Bank Indonesia will likely maintain its policy rate at 6 percent in its monthly policy-setting meeting, according to the median forecast of 15 economists in a Bloomberg News survey. The central bank cut the rate by a total of 75 basis points in October and November, and has kept it at 6 percent — the lowest level since it was introduced in 2005 — over the past two months.

Economists said that slowing inflation would not provide a case for Bank Indonesia to make a move on monetary policy.

“We continue to believe that Bank Indonesia will keep the policy rate unchanged at 6 percent given manageable inflation,” Singapore-based Prakriti Sofat of Barclays Capital said in a report sent to the Jakarta Globe on Tuesday.

Bank Indonesia forecast inflation in the range of 3.5 percent to 5.5 percent this year. The January inflation rate eased to 3.65 percent year-on-year from 3.79 percent in December, the Central Statistics Agency (BPS) reported on Feb. 1.

Core inflation, which excludes volatile food and energy prices, eased to 4.29 percent in January from 4.34 percent in December.

The central bank has said that it will anchor its monetary policy to the core inflation rate.

Other central banks in the region have not made moves on monetary policy recently. The Australian central bank, Reserve Bank of Australia, kept the interest rate at 4.25 percent on Tuesday. It reduced the rate by half a percentage point late last year as inflation slowed.

Bank Negara Malaysia, that country’s central bank, has kept its benchmark rate unchanged at 3 percent since May 2011.

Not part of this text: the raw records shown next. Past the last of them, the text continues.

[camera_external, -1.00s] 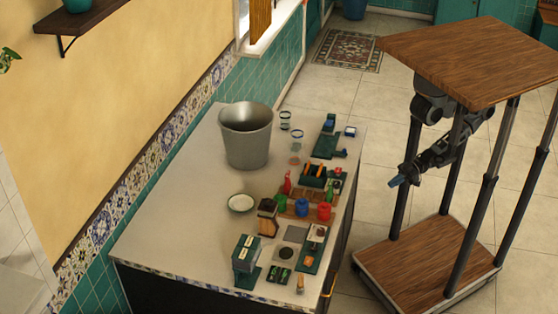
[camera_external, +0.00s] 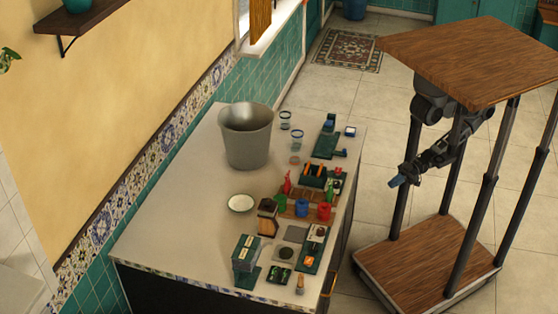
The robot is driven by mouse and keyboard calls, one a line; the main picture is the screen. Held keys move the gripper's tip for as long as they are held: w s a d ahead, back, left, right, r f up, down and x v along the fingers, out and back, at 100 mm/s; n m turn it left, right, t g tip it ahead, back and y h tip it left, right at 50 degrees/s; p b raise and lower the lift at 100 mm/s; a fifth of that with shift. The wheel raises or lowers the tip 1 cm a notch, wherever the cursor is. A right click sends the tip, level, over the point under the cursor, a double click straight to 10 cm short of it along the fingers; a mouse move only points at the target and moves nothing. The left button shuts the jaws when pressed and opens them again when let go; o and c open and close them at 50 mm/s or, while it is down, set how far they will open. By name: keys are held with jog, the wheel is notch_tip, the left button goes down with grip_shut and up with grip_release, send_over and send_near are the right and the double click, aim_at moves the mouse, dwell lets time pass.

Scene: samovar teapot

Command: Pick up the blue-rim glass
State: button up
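Two small clear glasses with bluish rims stand on the counter to the right of the metal bucket. The farther blue-rim glass (camera_external: 285,119) is close to the bucket's rim in the picture. The nearer glass (camera_external: 297,139) is just in front and to its right. I cannot tell from this view which one is the task's blue-rim glass. My gripper (camera_external: 396,182) hangs off the counter's right side, under the wooden top, well apart from both glasses. It is too small in the picture to tell whether its fingers are open or shut.
A large metal bucket (camera_external: 247,137) stands left of the glasses. A white bowl (camera_external: 241,203), red, green and blue cups and several small green trays crowd the counter's right side. The counter's left part (camera_external: 175,225) is bare. Floor lies between the counter and me.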

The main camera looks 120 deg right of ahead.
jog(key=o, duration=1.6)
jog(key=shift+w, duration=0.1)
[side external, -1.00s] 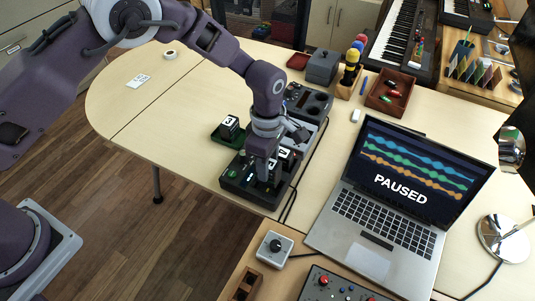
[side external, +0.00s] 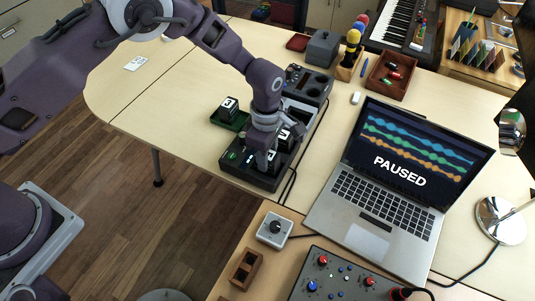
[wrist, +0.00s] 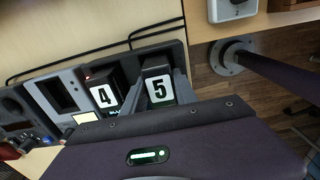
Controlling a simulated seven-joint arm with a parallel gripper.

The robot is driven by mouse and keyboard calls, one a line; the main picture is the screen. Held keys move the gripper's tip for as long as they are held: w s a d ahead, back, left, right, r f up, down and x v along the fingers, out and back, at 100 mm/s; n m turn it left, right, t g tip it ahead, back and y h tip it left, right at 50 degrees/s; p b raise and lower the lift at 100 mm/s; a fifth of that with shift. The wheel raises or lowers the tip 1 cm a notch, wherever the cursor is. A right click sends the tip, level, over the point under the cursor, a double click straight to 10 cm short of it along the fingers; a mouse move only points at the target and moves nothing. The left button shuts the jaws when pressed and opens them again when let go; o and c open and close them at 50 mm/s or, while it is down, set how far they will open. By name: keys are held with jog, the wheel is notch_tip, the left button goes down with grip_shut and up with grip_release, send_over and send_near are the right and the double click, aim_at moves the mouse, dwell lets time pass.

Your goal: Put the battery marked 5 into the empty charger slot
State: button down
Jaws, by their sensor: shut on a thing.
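The battery marked 5 (wrist: 160,90) is dark with a white number label. It sits between the fingers of my gripper (wrist: 158,92), which is shut on it. In the side view my gripper (side external: 263,158) points down over the black charger (side external: 237,172) and hides this battery. The battery marked 4 (wrist: 104,97) stands in the charger beside it, left in the wrist view. The 5 looks slightly nearer the wrist camera than the 4. I cannot tell how deep the 5 sits in its slot.
A green tray (side external: 221,123) holding another battery (side external: 229,107) stands beside the charger. A grey device (side external: 309,84) is behind it. An open laptop (side external: 400,180) and dark cables lie to the right.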

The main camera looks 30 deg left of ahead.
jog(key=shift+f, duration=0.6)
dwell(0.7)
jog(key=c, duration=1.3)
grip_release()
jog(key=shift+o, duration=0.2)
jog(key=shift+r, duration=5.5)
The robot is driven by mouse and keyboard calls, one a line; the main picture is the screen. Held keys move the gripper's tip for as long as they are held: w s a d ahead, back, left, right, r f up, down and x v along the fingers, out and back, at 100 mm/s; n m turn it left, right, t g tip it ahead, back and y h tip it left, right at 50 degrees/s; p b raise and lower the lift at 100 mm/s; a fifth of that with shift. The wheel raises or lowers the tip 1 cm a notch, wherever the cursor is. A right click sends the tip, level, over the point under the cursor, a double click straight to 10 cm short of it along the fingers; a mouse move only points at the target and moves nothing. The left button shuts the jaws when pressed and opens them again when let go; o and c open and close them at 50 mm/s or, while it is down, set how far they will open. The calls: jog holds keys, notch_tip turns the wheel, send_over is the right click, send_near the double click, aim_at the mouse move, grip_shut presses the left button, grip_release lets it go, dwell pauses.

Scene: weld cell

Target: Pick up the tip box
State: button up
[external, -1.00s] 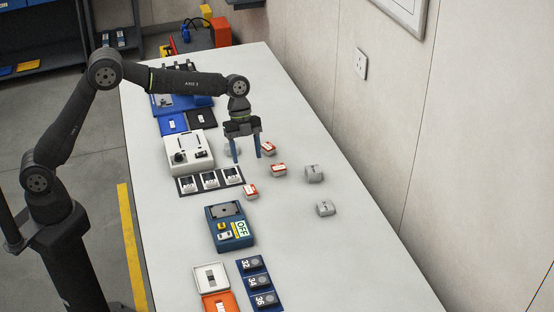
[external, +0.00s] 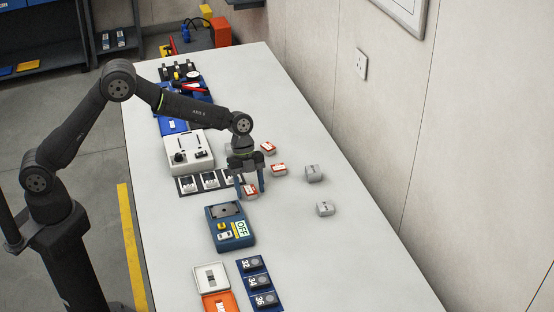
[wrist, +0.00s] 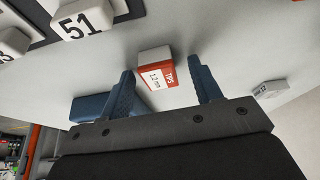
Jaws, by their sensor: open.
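A small red and white box (external: 250,191) stands on the bench below my gripper (external: 250,192) in the external view. In the wrist view this box (wrist: 156,68) reads "TIPS" and "1.2 mm". My gripper (wrist: 163,80) is open, with one blue finger on each side of the box and a gap to it; it holds nothing. Two similar red and white boxes, one nearer (external: 279,169) and one farther (external: 268,147), stand behind it to the right. Their labels are too small to read.
A black rack with white blocks (external: 187,186) lies just left of my gripper; a blue device marked "OFF" (external: 229,236) stands in front. The right side of the bench is mostly clear.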

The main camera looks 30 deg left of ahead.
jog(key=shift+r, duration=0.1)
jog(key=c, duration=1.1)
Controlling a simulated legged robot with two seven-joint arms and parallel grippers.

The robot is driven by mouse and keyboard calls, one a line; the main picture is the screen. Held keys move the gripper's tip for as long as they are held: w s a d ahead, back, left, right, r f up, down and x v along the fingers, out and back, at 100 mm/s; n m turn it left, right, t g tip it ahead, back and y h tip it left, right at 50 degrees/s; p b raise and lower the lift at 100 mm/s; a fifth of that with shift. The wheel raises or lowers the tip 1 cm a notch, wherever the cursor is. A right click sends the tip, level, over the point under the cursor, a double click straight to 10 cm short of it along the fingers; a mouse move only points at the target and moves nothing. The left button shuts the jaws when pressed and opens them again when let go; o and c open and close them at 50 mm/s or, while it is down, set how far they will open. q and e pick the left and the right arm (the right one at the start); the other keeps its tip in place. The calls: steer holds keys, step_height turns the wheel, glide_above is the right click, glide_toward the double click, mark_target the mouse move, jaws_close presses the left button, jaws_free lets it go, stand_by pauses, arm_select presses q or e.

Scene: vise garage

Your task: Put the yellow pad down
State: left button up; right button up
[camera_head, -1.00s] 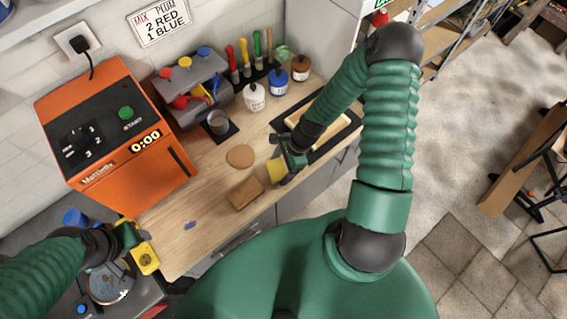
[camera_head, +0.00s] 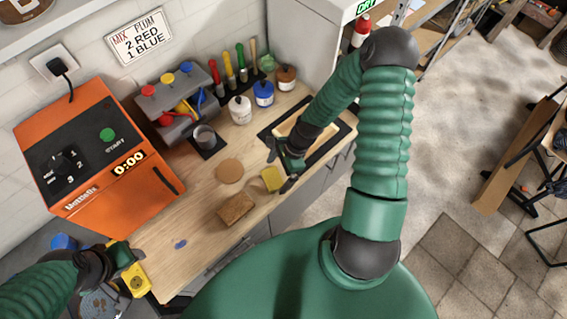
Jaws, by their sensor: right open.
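The yellow pad (camera_head: 272,178) is on the wooden worktop near its front edge, right of a brown block. My right gripper (camera_head: 281,166) is open beside the pad, with its fingers at the pad's upper and right sides. The pad shows clear of the fingers on its left; whether they still touch it is hard to tell. My left gripper (camera_head: 127,262) is at the lower left, next to a yellow part with a dark round spot (camera_head: 136,282). Its fingers are too unclear to judge.
The brown block (camera_head: 236,208) and a round brown disc (camera_head: 229,171) lie close left of the pad. A dark-rimmed tray (camera_head: 344,135) lies behind my right gripper. Paint jars (camera_head: 263,94) stand at the back. An orange machine (camera_head: 95,160) stands left. Bare worktop (camera_head: 195,205) lies between.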

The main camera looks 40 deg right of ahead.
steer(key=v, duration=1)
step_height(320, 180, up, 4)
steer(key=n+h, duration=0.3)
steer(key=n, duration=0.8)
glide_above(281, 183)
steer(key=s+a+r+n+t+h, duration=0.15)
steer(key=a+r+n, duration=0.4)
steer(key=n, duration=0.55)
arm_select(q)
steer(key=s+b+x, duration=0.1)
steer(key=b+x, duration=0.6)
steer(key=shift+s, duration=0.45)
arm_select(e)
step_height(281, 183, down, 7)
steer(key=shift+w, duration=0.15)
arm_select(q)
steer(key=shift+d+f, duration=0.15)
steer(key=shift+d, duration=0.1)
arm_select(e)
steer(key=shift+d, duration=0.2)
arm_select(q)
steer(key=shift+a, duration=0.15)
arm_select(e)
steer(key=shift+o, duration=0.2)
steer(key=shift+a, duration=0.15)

Bank Indonesia lowered its forecast for the nation’s 2012 economic growth to 6.3 percent from an initial 6.7 percent estimate.

The $830 billion economy expanded by 6.5 percent last year, the fastest pace since 1996, helped by strong consumer demand and investment.

Earlier this week, the Asian Development Bank warned that Indonesia and other countries in Southeast Asia face a possible rise in food prices, which might stoke inflation.

Changyong Rhee, chief economist at the Manila-based lender, said on Monday that global financial turmoil might increase the volatility of prices for food and other commodities.

Rising inflation is typically countered by central banks through an interest rate increase.